Aujourd’hui, suite de l’historique du maillot anglais commencé vendredi en page d’accueil des Cahiers.

Le consensus est unanime : le pire maillot de football jamais créé est le Rodeo Fringe. Instantanément identifiable à ses immondes lanières en cuir, il fut porté par les éphémères Colorado Caribous en 1978 (club de NASL formé et déformé cette même saison). In-dé-trô-na-ble.

Néanmoins, ne nous gaussons pas trop. Des horreurs, le football anglais en produisit aussi des wagons, surtout dans les années 90, la décennie de tous les massacres.
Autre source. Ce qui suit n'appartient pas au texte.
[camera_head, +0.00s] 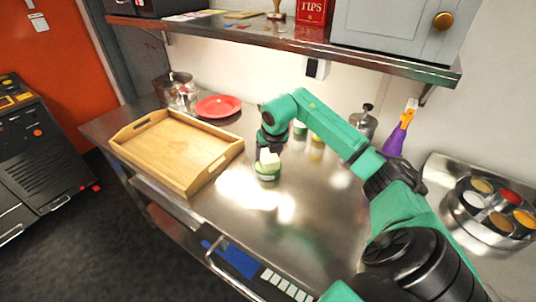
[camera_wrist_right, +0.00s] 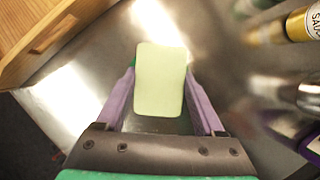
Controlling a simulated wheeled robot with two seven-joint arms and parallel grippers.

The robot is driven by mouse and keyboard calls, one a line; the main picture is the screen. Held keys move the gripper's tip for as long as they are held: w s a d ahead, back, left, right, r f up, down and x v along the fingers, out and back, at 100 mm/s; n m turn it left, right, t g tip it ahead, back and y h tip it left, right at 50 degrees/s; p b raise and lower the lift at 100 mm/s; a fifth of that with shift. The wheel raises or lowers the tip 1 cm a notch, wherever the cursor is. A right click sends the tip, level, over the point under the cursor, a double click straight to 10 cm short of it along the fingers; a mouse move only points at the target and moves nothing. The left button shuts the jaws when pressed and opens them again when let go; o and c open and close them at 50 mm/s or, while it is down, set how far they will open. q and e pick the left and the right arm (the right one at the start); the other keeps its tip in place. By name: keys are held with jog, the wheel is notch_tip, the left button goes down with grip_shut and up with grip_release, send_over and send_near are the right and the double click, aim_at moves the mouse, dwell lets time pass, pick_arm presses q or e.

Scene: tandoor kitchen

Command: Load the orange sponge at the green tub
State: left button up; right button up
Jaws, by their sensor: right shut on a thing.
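My right gripper (camera_head: 270,148) is shut on a pale yellow-green block, seemingly the sponge (camera_head: 269,158); no orange shows on it. In the right wrist view the sponge (camera_wrist_right: 160,80) sits upright between the two purple fingers (camera_wrist_right: 158,100). The green tub (camera_head: 267,174) stands on the steel counter directly below the sponge. I cannot tell whether the sponge touches the tub's top. In the wrist view the sponge hides nearly all of the tub. My left gripper is not in view.
A wooden tray (camera_head: 175,150) lies left of the tub. A red plate (camera_head: 218,106) and a metal pot (camera_head: 175,88) are behind it. Small jars (camera_head: 300,128), a purple bottle (camera_head: 395,140) and a round spice tin (camera_head: 490,208) stand right. A shelf (camera_head: 290,38) overhangs the back.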

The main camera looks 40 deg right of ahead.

Au cours de cette longue série qui promet d’être fertile, nous présenterons et analyserons des dizaines de spécimens tous plus affligeants les uns que les autres. Mais avant de plonger dans le Hall of Shame du maillot anglais, un peu de culture. Aujourd’hui, deuxième partie de l’historique du maillot anglais : des années 30 au milieu des Seventies (pour le premier volet, c’est ici).

 

Les Thirties, numérotation et tactique

Le 29 avril 1933, lors de la finale de FA Cup entre Everton et Manchester City, les numéros réapparaissent pour la première fois depuis 1928. Les Toffees sont numérotés de 1 (gardien) à 11 (ailier gauche), les Citizens de 12 (latéral gauche) à 22 (gardien).
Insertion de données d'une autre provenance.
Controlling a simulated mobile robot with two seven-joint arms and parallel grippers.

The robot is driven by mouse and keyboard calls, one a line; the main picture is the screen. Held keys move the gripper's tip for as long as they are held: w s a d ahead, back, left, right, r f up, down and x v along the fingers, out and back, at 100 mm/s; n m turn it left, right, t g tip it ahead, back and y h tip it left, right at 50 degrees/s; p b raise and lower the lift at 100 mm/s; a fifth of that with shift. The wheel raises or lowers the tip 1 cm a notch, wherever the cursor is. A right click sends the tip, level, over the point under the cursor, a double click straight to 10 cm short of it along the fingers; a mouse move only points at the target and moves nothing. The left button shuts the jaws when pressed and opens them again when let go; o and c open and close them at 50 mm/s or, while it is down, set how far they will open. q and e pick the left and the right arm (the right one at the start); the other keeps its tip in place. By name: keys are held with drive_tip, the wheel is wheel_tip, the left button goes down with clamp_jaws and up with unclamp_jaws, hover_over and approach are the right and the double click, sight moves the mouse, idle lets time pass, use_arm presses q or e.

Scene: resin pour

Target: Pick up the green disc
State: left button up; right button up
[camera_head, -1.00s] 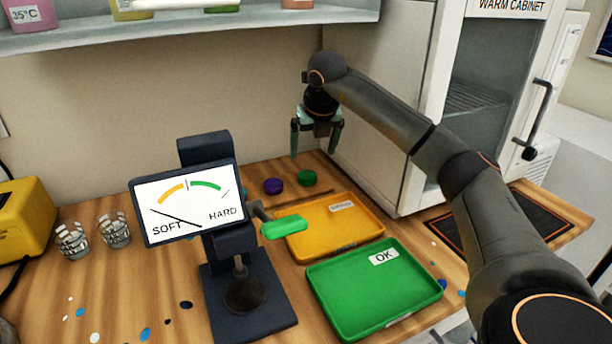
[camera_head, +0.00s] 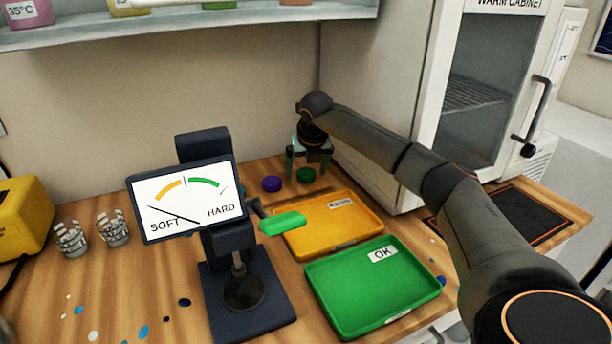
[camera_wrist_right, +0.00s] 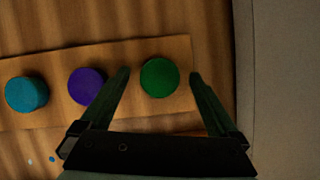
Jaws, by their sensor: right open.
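The green disc (camera_head: 306,174) sits on the wooden table at the back, just right of a purple disc (camera_head: 272,184). In the right wrist view the green disc (camera_wrist_right: 159,77) lies between the two fingertips, on a pale wooden strip. My right gripper (camera_head: 308,172) points down with its fingers open, directly over or around the green disc. In the right wrist view the open gripper (camera_wrist_right: 160,76) has a finger on each side of it, with a visible gap on both sides. My left gripper is not in view.
A teal disc (camera_wrist_right: 26,94) and the purple disc (camera_wrist_right: 87,86) lie left of the green one. The cabinet (camera_head: 385,130) stands close on the right. An orange tray (camera_head: 372,209), a green OK tray (camera_head: 432,286) and a gauge (camera_head: 187,203) stand in front.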

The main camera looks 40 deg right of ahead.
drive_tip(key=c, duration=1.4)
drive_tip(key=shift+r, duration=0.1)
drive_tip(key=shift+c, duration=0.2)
L’idée fait son chemin mais, intraitable, le comité exécutif de la Football League rejettera catégoriquement la numérotation pendant six ans, principalement pour des raisons économiques (plusieurs clubs se plaignant du surcoût qu’entraînerait cet ajout). L’esthétisme est également motif d’inquiétude, certains dirigeants pensant que le numéro dénaturerait la pureté du maillot…

Toutefois, les considérations tactiques devenant en vogue (le fameux WM du grand Herbert Chapman) et la télévision commençant timidement à retransmettre du football (1937), les numéros seront finalement autorisés le 5 juin 1939. On garde alors le strict système de numérotation 1 à 11 expérimenté en 1928, selon le poste (ici).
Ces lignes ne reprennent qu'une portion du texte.